> Dataset section
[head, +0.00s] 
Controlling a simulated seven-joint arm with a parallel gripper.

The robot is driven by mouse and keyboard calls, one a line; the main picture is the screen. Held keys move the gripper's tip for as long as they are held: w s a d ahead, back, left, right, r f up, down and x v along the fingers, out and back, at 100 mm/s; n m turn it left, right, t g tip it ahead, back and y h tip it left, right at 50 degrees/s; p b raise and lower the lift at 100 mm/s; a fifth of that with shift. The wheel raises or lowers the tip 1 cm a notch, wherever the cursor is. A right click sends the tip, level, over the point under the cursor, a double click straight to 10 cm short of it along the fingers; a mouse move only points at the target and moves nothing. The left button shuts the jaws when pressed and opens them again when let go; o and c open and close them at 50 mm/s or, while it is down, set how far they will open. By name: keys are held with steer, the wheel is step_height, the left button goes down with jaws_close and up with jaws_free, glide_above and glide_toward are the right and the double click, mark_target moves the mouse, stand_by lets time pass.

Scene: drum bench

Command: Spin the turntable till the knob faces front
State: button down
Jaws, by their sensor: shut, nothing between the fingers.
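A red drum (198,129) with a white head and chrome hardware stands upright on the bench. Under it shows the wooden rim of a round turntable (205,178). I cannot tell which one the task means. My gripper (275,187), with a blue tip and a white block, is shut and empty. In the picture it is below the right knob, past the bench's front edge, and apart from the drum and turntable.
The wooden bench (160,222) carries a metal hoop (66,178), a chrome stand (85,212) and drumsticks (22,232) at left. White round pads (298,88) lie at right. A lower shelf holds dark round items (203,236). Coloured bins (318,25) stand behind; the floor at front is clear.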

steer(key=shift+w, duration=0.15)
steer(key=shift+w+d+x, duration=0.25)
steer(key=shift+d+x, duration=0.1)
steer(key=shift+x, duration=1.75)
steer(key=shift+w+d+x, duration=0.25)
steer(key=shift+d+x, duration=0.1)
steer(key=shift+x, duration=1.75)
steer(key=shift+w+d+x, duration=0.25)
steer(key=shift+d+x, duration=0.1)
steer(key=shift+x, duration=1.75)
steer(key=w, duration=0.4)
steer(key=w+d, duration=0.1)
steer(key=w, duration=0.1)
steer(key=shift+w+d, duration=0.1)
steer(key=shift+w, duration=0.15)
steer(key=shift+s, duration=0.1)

> What you need to do
Return a word-for-word copy of the lines from the beginning of the listing to the line holding "Controlling a simulated", both kept.

> Solution to this problem
[head, +0.00s] 
Controlling a simulated seven-joint arm with a parallel gripper.

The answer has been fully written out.